I have disagreed and will continue to very vocally disagree with the assertion that Blade and Chain pacts are inferior. They really, really work out great in actual play when you realize that a bladelock is simply NOT meant to be a primary melee specialist like a fighter or barbarian. He's a caster who can also melee if he must, and should be utilizing his spells and invocations in and out of combat to gain every advantage, and those are some very unique advantages. My favorite combination is the tiefling fiend patron bladelock who takes hellish rebuke and armor of agathys as two of his warlock spells and combines it with fiendish resilience and Medium Armor Proficiency to be a crazy-good retribution tank. It's a super-fun build that just sucks up damage and hands it back all day long, and keps his THP topped off via fiend pact every time he demolishes an enemy. With the creation of SCAG's Booming Blade and Greenflame Blade, the bladelock becomes a lockdown machine, and is super fun to play.

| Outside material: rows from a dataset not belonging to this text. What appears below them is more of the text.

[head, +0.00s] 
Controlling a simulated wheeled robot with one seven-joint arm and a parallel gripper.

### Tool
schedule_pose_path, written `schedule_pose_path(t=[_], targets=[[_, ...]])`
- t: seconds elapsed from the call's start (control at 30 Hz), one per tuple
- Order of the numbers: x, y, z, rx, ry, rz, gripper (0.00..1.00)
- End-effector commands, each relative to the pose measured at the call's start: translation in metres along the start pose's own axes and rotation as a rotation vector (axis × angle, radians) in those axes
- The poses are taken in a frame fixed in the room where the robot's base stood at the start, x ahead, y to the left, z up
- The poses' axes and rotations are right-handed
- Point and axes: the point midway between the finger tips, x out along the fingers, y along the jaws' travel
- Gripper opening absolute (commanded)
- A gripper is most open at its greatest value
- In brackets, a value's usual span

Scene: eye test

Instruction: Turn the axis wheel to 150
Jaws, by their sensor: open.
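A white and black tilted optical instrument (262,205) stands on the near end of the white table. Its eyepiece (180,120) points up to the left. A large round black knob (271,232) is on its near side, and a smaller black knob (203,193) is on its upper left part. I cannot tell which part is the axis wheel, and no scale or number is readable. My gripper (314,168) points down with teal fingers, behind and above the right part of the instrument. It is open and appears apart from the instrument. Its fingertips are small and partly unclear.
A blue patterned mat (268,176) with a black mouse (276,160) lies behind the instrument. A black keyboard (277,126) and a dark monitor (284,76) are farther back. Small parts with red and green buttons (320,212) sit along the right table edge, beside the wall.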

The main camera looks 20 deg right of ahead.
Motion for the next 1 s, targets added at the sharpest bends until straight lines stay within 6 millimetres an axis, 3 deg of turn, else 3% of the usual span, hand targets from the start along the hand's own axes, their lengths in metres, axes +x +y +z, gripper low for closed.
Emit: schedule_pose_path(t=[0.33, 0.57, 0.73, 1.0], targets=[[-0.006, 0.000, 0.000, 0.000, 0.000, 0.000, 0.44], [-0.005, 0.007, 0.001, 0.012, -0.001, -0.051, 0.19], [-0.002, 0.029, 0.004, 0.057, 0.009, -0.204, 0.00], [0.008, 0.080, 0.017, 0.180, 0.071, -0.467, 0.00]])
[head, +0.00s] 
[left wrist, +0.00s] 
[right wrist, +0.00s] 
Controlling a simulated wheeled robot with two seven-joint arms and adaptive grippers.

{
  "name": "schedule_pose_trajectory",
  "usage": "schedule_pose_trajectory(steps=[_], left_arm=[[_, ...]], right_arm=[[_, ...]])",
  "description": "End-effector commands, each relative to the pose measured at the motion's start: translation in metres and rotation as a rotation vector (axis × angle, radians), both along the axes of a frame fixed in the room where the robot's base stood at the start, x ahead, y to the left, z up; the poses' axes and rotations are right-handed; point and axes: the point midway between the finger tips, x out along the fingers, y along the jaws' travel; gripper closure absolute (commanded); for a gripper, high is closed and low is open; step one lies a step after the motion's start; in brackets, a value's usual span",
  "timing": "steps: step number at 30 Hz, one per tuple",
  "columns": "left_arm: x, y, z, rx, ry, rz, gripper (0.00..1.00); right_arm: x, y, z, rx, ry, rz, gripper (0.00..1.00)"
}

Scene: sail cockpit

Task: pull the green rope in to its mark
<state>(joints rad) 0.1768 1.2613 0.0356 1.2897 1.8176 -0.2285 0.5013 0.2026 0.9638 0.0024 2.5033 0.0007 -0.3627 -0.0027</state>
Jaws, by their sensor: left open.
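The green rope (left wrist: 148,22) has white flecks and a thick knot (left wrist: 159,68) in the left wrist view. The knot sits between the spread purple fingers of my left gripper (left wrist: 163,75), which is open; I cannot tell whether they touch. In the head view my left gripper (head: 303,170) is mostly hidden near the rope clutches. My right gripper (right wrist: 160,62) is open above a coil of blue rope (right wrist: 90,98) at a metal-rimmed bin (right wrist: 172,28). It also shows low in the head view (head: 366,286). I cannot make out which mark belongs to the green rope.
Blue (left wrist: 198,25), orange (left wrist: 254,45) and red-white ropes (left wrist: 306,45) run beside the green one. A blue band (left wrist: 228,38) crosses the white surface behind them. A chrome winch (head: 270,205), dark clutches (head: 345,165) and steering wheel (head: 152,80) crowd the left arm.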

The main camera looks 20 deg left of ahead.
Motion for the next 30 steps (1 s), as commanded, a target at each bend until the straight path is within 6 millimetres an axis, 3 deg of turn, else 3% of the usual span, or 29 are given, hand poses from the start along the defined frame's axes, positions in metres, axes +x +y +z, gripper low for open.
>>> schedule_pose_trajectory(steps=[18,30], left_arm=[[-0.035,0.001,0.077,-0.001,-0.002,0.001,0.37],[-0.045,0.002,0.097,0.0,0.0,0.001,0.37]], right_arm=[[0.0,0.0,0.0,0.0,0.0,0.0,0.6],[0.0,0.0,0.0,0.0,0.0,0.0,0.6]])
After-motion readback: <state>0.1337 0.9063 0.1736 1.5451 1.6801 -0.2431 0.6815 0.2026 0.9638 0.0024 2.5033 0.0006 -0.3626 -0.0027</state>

The other one I love is the Great Old One/Chain Pact super-scout/spy character. This one is less of a combatant and more of an out of combat utility guy - at-will telepathy, an invisible mobile viewer who you can see through, the Mask of Many Faces and One with Shadows invocations, and spells like Friends and charm make for the ultimate social monster and scouting machine. And you can STILL do both of the above builds while having Eldritch Blast if you need to fight at range.

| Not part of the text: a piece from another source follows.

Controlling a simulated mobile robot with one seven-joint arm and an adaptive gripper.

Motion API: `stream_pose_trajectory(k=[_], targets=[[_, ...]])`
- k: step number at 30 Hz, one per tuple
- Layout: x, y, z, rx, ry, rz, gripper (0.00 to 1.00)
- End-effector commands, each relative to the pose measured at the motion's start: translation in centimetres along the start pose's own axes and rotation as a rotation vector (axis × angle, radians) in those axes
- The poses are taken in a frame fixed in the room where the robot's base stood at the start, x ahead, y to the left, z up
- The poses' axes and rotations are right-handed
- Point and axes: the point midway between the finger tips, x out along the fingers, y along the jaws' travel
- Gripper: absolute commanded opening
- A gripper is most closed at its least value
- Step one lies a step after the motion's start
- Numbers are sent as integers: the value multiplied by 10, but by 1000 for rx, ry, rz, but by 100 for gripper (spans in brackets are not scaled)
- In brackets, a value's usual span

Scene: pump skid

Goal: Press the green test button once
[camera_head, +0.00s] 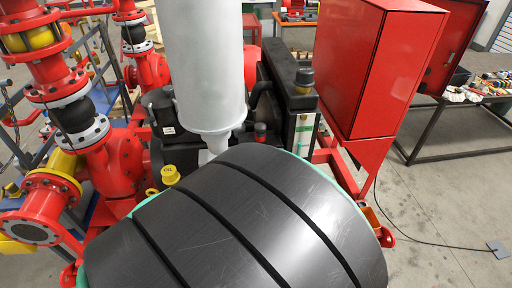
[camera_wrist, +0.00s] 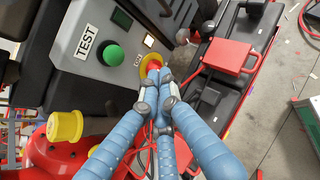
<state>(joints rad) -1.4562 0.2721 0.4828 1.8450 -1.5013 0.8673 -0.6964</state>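In the wrist view, the green test button (camera_wrist: 113,55) is a round dome on a light panel plate, beside a white label (camera_wrist: 87,41) reading TEST. A red button with a yellow surround (camera_wrist: 153,62) sits to its right on the same panel. My gripper (camera_wrist: 154,76) has blue jointed fingers whose tips come together, with nothing seen between them. The tips show right at the red button, to the lower right of the green one. I cannot tell whether they touch the panel. The green button and my gripper cannot be made out in the head view.
A lit indicator (camera_wrist: 149,40) is above the red button. A yellow cap (camera_wrist: 65,126) stands at lower left, and a red box (camera_wrist: 228,56) is at right. In the head view, red piping (camera_head: 115,165) is at left and a red cabinet (camera_head: 372,65) at right.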

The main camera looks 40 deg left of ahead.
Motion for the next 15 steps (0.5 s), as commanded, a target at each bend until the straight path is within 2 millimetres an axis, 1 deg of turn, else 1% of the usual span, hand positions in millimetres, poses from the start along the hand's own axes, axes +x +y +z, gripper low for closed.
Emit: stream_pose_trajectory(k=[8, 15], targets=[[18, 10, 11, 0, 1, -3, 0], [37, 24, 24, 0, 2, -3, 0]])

Warlock is just, IMHO, the best 5E class. It can do everything, and it doesn't have as much random crap to track, nor does it need to go all day without any way to do its thing if there aren't long rests available. Warlock is the energizer bunny of classes, and it combines well with every other class. For me, when I make a 5E character it comes down to 'Warlock or not a warlock' for class choice. The only other classes that compete consistently for me are Paladin and Rogue.